What you have to do: All of the data should be output character for character, except the pictures.

-- Start Given material --

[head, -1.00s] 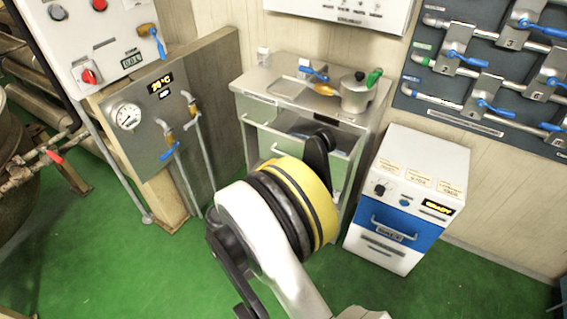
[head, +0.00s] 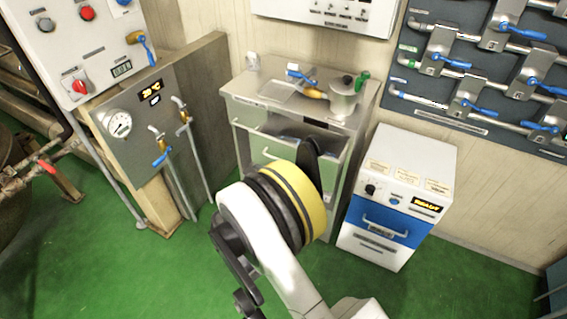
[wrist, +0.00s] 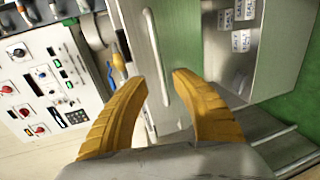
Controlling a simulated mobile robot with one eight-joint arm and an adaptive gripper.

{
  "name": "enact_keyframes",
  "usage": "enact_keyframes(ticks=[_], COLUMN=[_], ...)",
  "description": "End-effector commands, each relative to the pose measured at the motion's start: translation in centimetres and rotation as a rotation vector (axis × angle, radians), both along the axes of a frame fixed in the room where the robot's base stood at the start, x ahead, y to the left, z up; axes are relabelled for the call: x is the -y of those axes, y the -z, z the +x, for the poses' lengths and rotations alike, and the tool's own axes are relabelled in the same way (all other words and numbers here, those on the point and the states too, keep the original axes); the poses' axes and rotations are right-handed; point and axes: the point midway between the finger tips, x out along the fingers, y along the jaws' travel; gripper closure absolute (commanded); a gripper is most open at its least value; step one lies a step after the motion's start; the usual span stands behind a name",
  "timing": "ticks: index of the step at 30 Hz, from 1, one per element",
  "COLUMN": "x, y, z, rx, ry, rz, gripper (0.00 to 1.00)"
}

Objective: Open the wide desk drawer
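The steel desk (head: 240,82) stands against the wall in the head view. Its wide drawer (head: 335,148) appears partly pulled out, with a dark gap showing behind its front. My wrist hides much of the front and its handle. In the wrist view, a long pale bar handle (wrist: 155,50) runs along the green drawer front (wrist: 180,30). My gripper (wrist: 160,78) has its two yellow fingers apart, with the bar in line between their tips. I cannot tell whether they touch it.
A metal pot (head: 344,100) and a blue-handled tool (head: 300,76) are on the desktop. A white and blue cabinet (head: 398,195) stands close on the right. A gauge panel (head: 130,150) with pipes is on the left. Green floor (head: 130,280) is free in front.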

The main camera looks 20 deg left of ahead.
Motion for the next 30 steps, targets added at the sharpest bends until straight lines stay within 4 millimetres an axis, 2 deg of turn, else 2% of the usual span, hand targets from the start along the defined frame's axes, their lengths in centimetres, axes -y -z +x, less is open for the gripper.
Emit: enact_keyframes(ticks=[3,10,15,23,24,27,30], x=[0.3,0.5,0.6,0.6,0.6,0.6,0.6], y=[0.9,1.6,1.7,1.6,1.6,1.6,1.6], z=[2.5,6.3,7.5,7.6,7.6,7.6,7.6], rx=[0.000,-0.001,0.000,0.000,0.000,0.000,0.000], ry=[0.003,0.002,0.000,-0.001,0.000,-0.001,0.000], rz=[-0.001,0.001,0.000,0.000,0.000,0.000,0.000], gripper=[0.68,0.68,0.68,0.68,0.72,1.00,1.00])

-- End Given material --

Finished answer:
[head, -1.00s] 
[head, +0.00s] 
[wrist, +0.00s] 
Controlling a simulated mobile robot with one eight-joint arm and an adaptive gripper.

{
  "name": "enact_keyframes",
  "usage": "enact_keyframes(ticks=[_], COLUMN=[_], ...)",
  "description": "End-effector commands, each relative to the pose measured at the motion's start: translation in centimetres and rotation as a rotation vector (axis × angle, radians), both along the axes of a frame fixed in the room where the robot's base stood at the start, x ahead, y to the left, z up; axes are relabelled for the call: x is the -y of those axes, y the -z, z the +x, for the poses' lengths and rotations alike, and the tool's own axes are relabelled in the same way (all other words and numbers here, those on the point and the states too, keep the original axes); the poses' axes and rotations are right-handed; point and axes: the point midway between the finger tips, x out along the fingers, y along the jaws' travel; gripper closure absolute (commanded); a gripper is most open at its least value; step one lies a step after the motion's start; the usual span stands behind a name",
  "timing": "ticks: index of the step at 30 Hz, from 1, one per element",
  "COLUMN": "x, y, z, rx, ry, rz, gripper (0.00 to 1.00)"
}

Objective: Open the wide desk drawer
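The steel desk (head: 240,82) stands against the wall in the head view. Its wide drawer (head: 335,148) appears partly pulled out, with a dark gap showing behind its front. My wrist hides much of the front and its handle. In the wrist view, a long pale bar handle (wrist: 155,50) runs along the green drawer front (wrist: 180,30). My gripper (wrist: 160,78) has its two yellow fingers apart, with the bar in line between their tips. I cannot tell whether they touch it.
A metal pot (head: 344,100) and a blue-handled tool (head: 300,76) are on the desktop. A white and blue cabinet (head: 398,195) stands close on the right. A gauge panel (head: 130,150) with pipes is on the left. Green floor (head: 130,280) is free in front.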

The main camera looks 20 deg left of ahead.
Motion for the next 30 steps, targets added at the sharpest bends until straight lines stay within 4 millimetres an axis, 2 deg of turn, else 2% of the usual span, hand targets from the start along the defined frame's axes, their lengths in centimetres, axes -y -z +x, less is open for the gripper.
Emit: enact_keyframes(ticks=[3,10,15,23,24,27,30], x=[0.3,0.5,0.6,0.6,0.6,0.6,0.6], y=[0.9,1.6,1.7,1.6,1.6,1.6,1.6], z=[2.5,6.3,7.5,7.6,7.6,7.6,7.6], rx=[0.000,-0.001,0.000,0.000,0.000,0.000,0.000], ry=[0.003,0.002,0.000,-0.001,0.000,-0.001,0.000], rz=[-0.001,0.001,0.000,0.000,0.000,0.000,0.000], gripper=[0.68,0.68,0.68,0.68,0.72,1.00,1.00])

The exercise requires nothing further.